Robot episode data
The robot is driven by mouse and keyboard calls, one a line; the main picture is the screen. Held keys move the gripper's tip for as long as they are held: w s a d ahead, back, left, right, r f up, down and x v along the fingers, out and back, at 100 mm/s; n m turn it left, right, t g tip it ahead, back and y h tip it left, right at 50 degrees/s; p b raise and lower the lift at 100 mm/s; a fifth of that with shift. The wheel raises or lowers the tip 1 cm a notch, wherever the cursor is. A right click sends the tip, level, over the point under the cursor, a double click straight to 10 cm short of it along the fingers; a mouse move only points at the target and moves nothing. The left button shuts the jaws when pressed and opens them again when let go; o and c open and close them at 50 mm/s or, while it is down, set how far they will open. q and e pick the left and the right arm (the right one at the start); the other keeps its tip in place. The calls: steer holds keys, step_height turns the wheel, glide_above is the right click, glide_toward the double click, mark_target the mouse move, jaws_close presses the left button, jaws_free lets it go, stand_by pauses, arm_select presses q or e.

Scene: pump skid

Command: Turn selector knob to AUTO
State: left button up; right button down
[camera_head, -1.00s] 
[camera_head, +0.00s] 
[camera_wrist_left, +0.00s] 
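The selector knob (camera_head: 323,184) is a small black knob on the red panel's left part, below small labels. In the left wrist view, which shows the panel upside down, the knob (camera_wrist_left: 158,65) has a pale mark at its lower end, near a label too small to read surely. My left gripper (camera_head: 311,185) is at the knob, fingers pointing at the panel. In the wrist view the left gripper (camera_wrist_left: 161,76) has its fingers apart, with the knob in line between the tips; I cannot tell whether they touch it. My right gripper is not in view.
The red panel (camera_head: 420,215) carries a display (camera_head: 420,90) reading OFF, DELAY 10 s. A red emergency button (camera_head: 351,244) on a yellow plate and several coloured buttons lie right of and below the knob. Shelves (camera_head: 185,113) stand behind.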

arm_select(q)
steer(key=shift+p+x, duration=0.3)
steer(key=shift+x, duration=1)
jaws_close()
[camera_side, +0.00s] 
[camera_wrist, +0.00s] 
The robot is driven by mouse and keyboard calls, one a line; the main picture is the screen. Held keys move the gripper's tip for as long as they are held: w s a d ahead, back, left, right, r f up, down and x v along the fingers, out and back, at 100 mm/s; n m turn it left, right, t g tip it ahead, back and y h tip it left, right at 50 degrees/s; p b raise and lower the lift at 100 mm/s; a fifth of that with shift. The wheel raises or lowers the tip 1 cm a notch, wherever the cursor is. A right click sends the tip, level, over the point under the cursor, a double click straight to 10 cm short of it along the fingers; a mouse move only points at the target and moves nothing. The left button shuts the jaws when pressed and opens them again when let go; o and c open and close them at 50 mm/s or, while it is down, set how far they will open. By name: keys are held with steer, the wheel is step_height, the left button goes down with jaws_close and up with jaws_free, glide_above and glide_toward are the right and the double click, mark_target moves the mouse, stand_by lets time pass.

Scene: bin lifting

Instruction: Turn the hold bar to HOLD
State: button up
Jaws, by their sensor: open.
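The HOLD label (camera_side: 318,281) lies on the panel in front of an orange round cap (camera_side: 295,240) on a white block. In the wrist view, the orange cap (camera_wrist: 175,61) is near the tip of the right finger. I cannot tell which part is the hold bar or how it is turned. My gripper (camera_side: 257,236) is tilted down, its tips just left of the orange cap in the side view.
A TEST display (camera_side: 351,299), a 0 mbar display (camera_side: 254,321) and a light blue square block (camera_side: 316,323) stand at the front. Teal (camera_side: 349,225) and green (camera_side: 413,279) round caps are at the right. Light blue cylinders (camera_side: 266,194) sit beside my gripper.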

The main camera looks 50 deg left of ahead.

▶ **TO BE DONE**
Keep both end lines and retype everything in the records above from the line containing "Command: Turn selector knob to AUTO" through the line containing "[camera_head, +0.00s]", exactly, with nothing else.

▶ **EXERCISE RESPONSE**
Command: Turn selector knob to AUTO
State: left button up; right button down
[camera_head, -1.00s] 
[camera_head, +0.00s] 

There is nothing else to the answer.